Korona sonrası dünyaya baktığımızda öncekilerden iki büyük farklılık vardır. Dünya ekonomisini istediği yöne sürükleyebilecek güçte bir lider ekonomi yoktur. Bir diğer eksiklik ise güçlü bir işçi sınıfı mücadelesinin olmayışıdır. İki büyük bunalımda da sınıf mücadelesi kapitalistleri etkileyecek ölçüde güçlüydü. Dolayısıyla bunalımlara ve çözümlerine kendi damgalarını da vurdular.
Korona salgını 2008’den gelen krize eklenince kapitalist ekonomilerde iki olgu açık bir şekilde öne çıktı. İlki, doğadır. Burada elbette salgından öteye olaya bakmak gerekiyor. Doğanın yağması iklim değişimi, yeni virüs salgınları gibi felaketleri kaçınılmaz bir şekilde getirecektir. İkincisi, tekniğin gölgesinde kalan insan üretici gücünün öne çıkmasıdır. Elbette korona sonrası teknik terk edilmeyecek, ancak insan üretici gücü, her alanda güçlü örgütlenmelere sahip olmazsa ve teknik bu örgütlemelere hizmet etmezse büyük yıkımlar hep kapıda olacaktır.

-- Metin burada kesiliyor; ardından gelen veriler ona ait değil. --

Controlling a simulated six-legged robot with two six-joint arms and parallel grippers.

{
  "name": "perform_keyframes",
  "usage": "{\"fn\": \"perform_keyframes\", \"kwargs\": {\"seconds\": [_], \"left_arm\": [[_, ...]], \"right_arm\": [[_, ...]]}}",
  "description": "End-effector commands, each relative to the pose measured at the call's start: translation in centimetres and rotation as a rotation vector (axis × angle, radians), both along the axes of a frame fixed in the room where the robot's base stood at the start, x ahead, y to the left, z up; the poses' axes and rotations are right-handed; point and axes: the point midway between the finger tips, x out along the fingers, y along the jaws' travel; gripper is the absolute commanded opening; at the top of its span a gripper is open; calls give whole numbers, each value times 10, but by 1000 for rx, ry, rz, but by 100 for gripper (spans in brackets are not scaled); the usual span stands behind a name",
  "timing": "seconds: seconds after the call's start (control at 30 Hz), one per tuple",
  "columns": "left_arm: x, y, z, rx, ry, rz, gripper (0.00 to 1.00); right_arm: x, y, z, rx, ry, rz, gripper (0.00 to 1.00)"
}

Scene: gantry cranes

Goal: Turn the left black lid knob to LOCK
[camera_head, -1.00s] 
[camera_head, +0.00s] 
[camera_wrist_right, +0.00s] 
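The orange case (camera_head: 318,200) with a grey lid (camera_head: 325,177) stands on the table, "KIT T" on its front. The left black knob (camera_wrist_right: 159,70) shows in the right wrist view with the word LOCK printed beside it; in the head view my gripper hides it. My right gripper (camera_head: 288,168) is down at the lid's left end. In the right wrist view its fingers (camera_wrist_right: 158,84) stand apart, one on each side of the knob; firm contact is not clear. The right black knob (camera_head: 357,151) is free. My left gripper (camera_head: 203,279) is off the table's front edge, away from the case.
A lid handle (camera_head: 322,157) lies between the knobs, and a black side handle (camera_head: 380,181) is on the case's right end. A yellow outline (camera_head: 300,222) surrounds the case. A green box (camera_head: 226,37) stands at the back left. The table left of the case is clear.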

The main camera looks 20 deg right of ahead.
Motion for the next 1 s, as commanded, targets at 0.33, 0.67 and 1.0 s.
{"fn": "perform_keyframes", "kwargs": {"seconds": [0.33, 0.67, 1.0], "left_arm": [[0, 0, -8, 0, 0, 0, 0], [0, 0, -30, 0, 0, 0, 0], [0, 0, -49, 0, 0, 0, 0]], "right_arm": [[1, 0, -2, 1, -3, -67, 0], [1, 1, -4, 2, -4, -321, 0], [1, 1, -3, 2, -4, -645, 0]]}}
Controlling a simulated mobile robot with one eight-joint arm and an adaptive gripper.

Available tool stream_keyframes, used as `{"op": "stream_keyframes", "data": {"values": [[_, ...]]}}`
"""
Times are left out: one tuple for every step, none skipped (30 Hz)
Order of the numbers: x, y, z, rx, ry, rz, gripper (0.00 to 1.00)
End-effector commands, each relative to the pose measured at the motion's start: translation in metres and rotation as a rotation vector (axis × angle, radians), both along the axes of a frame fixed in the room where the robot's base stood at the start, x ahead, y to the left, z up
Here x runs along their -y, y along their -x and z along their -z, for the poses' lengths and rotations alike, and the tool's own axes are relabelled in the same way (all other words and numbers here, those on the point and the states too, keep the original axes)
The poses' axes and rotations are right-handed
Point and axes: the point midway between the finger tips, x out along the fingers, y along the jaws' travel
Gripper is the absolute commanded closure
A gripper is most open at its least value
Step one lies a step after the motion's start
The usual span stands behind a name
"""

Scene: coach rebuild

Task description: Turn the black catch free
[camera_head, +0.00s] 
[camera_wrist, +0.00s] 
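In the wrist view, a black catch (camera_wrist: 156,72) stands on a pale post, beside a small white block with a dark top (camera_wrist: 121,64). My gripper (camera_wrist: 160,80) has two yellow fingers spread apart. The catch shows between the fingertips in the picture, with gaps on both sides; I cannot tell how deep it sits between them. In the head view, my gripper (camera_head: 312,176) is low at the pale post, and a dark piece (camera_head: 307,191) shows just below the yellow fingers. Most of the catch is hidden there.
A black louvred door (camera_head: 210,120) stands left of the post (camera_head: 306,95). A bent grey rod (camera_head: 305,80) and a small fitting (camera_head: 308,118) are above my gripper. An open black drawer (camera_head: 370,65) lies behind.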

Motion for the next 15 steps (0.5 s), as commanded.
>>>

Küreselleşme insanlığa cennet vadetmişti. Ancak sonuç küçük cennet adacıklarına karşılık muazzam yoksulluk okyanuslarının yaratılması oldu. Yaşanan bunalımdan çıkış sadece kapitalist merkezlerin insafına kalırsa dünya tarihi bize ibrenin yeni büyük savaşlara yöneleceğini gösteriyor. Ancak içine çekildiğimiz yeni büyük bunalım sadece bazı merkezler arasındaki saflaşma ve çatışmalardan ibaret kalmayacak. Korona krizi ile öne çıkan insan üretici gücü, dünya yoksullarıyla birlikte çok farklı bir saflaşma yaratabilir.